In response to rising violent crime, particularly gun crime, in Winston-Salem, NC, the Winston-Salem Police Department (WSPD) will implement an innovative, data-driven strategy including a real-time crime center, new technology, and a new practitioner-researcher partnership to evaluate these new approaches. WSPD will create a real-time crime center, which will have the ability to extract and streamline various camera feeds across the city and continuously update crime maps, bulletins, and case management, integrating with computer-aided dispatch (CAD). WSPD will use the real-time crime center to share information with officers in the field, with the goal of reducing gun crime and violent crime, and increase perceptions of community safety. Mitigation of the precipitous gun crime rates will be accomplished through intelligence-led policing, technological innovation, and community partnership.

Methods and Findings

  • 39.6 percent increase in Part 1 Violent Crime, from 1,918 in 2015 to 2,678 in 2019.
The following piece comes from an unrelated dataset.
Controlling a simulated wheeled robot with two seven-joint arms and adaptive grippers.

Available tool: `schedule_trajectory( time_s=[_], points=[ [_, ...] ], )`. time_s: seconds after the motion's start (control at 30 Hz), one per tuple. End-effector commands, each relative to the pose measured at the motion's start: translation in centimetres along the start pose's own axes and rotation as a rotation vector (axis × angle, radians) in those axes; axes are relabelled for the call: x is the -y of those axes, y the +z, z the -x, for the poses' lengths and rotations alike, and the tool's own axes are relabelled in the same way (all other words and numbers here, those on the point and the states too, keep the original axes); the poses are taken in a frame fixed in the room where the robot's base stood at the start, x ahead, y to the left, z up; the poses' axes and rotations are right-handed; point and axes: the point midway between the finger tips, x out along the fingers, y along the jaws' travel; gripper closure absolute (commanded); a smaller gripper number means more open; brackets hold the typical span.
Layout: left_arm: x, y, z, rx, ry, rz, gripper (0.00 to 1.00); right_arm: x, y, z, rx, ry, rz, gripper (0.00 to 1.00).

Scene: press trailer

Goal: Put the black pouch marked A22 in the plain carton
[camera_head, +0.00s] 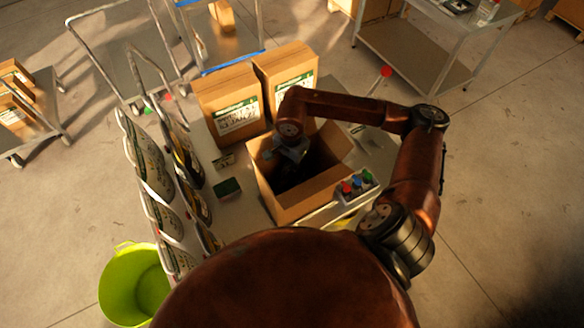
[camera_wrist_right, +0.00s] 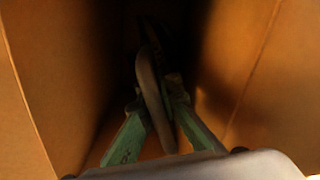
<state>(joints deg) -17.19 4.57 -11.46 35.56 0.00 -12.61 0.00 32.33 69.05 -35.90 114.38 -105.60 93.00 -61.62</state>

  • 60.4 percent increase in aggravated assaults, from 1,358 in 2015 to 2,178 in 2019.
  • 116 percent increase in gun crime, from 895 in 2015 to 1,929 in 2019.
  • In 2019, there were 31 homicides, the most the city has experienced since 1994.  Of those 31 homicides, 21 were gun-related. 
  • Rapes have remained at an average of 45.19 per 100,000; larcenies, 3,653.75 per 100,000; and motor vehicle thefts over the past five years have averaged 446.6 per 100,000.
  • In 2019, the Department seized 900 firearms, an increase from just 685 seized in 2018.  The projections for 2020 are over 1,000 firearm seizures.